United States District Court, District of Kansas
Oct 3, 2024
No. 22-1134-EFM (D. Kan. Oct. 3, 2024)

Opinion

22-1134-EFM

10-03-2024

MARQUAN TEETZ, as Next Friend and Personal Representative of the ESTATE OF CEDRIC LOFTON, deceased, Plaintiff, v. JASON STEPIEN, et al., Defendants.


MEMORANDUM AND ORDER

ERIC F. MELGREN, CHIEF UNITED STATES DISTRICT JUDGE

Before the Court is a Motion to Strike or Exclude Certain Opinions of Jerome Davis and Michael Lyman (Doc. 222) brought by Defendants Jason Stepien, Brenton Newby, Karen Conklin, William Buckner, and Benito Mendoza (collectively, “Defendants”). Plaintiff wishes to have these experts testify about nationally recognized definitions and standards, and that based on those measures, Lofton was controlled by Defendants and Defendants continued use of force was excessive and unreasonable.

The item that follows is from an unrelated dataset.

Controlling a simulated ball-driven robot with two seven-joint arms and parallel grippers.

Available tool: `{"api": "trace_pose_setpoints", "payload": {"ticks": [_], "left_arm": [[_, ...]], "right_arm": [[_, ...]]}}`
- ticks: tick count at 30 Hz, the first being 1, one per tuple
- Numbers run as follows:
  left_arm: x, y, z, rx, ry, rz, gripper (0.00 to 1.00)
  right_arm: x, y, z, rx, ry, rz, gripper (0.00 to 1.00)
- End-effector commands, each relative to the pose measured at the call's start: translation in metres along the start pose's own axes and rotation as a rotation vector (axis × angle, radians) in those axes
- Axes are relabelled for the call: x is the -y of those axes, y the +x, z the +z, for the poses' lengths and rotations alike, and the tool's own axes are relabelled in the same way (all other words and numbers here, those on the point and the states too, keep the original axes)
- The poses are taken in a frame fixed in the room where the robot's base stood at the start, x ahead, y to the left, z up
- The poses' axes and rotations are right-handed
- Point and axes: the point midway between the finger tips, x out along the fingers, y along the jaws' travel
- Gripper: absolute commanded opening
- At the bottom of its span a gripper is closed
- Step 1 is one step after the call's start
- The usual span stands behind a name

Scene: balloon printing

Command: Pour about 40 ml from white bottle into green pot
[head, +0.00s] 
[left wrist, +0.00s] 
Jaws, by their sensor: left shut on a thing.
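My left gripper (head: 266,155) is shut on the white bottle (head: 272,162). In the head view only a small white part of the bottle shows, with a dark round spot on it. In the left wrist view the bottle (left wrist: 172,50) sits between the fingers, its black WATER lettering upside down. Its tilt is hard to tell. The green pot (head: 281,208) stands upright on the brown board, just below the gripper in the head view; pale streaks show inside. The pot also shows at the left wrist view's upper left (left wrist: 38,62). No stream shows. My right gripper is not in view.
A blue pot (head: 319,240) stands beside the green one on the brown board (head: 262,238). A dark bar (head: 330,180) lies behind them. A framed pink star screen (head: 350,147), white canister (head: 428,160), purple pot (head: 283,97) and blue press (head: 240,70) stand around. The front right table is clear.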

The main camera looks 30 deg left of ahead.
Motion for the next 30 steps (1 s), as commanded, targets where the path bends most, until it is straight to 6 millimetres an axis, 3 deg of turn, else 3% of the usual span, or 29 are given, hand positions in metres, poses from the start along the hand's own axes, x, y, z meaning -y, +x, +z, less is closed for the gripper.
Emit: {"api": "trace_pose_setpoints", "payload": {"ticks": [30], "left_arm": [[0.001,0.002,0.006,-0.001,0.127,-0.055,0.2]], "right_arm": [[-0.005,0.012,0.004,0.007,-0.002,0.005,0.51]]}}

On April 18, 2024, Defendants filed this motion, and the parties timely responded and replied. Because Plaintiff seeks to controvert issues of fact using the experts' testimony, the Court determined that it should resolve Defendants' Daubert motion in conjunction with their summary judgment motion. On July 15, 2024, the Court held a hearing during which both parties presented their arguments. For the reasons set forth below, the Court grants in part and denies in part Defendants' motion.

I. Legal Standard

Federal Rule of Evidence 702 governs the admissibility of opinion testimony from witnesses qualified as experts by their knowledge, skill, experience, training, or education. Under Rule 702, expert opinion testimony is admissible to assist the fact finder in matters of scientific, technical, or otherwise specialized knowledge provided that such testimony (1) is based upon sufficient facts or data, (2) is the product of reliable principles and methods, and (3) the witness applied the principles and methods reliably to the facts of the case. As these requirements demonstrate, the court is charged as a gatekeeper to admit only expert testimony that is relevant and reliable. Consideration of proffered expert testimony is a flexible inquiry specific to the facts of the case at bar. The party offering the expert testimony bears the burden of showing that the expert's testimony is admissible.

See Daubert v. Merrell Dow Pharm., Inc., 509 U.S. 579, 589 (1993).

Id. at 593; see also Kumho Tire Co., Ltd. v. Carmichael, 526 U.S. 137, 150 (1999) (rejecting formulaic application of reliability factors discussed in Daubert because “[t]oo much depends upon the particular circumstances of the particular case at issue”).

Myrick v. Husqvarna Prof'l Prods., 508 F.Supp.3d 846, 854 (D. Kan. 2020).

II. Analysis

A. Expert Jerome Davis

Defendants' written motion asked this Court to preclude Davis from testifying because he failed to meet Rule 702's basic requirements. Specifically, Defendants criticized Davis because (1) his testimony was not based on sufficient facts or data; (2) his methodology was not based on reliable principles; and (3) even if his methodology were sound, he failed to reliably apply his methodology to the facts of the case. For these reasons, Defendants argue that Davis's opinion will not be helpful to the jury.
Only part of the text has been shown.